Repeat the listing in full, exactly as it stands.

start Information supplied

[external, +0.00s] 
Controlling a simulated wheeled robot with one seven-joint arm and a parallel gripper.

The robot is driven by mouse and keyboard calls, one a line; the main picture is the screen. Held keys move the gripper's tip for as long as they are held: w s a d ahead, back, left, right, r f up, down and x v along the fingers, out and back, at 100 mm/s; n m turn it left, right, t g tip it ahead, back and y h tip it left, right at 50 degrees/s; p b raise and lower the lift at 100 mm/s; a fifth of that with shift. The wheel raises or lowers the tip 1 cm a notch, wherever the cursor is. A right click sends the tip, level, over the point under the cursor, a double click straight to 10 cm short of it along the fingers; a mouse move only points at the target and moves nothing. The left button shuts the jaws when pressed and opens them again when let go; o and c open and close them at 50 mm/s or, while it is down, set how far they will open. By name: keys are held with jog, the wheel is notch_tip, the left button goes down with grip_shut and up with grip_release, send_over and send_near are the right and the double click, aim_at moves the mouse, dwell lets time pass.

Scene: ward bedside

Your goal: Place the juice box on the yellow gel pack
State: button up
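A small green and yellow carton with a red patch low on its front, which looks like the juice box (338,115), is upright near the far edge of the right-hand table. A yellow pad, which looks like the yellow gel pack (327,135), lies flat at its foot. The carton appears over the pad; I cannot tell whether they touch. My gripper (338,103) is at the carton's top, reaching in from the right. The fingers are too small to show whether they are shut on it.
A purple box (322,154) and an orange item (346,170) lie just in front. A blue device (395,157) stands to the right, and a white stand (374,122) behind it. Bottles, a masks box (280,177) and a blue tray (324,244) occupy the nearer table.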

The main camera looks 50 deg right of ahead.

end Information supplied

The output =>
[external, +0.00s] 
Controlling a simulated wheeled robot with one seven-joint arm and a parallel gripper.

The robot is driven by mouse and keyboard calls, one a line; the main picture is the screen. Held keys move the gripper's tip for as long as they are held: w s a d ahead, back, left, right, r f up, down and x v along the fingers, out and back, at 100 mm/s; n m turn it left, right, t g tip it ahead, back and y h tip it left, right at 50 degrees/s; p b raise and lower the lift at 100 mm/s; a fifth of that with shift. The wheel raises or lowers the tip 1 cm a notch, wherever the cursor is. A right click sends the tip, level, over the point under the cursor, a double click straight to 10 cm short of it along the fingers; a mouse move only points at the target and moves nothing. The left button shuts the jaws when pressed and opens them again when let go; o and c open and close them at 50 mm/s or, while it is down, set how far they will open. By name: keys are held with jog, the wheel is notch_tip, the left button goes down with grip_shut and up with grip_release, send_over and send_near are the right and the double click, aim_at moves the mouse, dwell lets time pass.

Scene: ward bedside

Your goal: Place the juice box on the yellow gel pack
State: button up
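A small green and yellow carton with a red patch low on its front, which looks like the juice box (338,115), is upright near the far edge of the right-hand table. A yellow pad, which looks like the yellow gel pack (327,135), lies flat at its foot. The carton appears over the pad; I cannot tell whether they touch. My gripper (338,103) is at the carton's top, reaching in from the right. The fingers are too small to show whether they are shut on it.
A purple box (322,154) and an orange item (346,170) lie just in front. A blue device (395,157) stands to the right, and a white stand (374,122) behind it. Bottles, a masks box (280,177) and a blue tray (324,244) occupy the nearer table.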

The main camera looks 50 deg right of ahead.

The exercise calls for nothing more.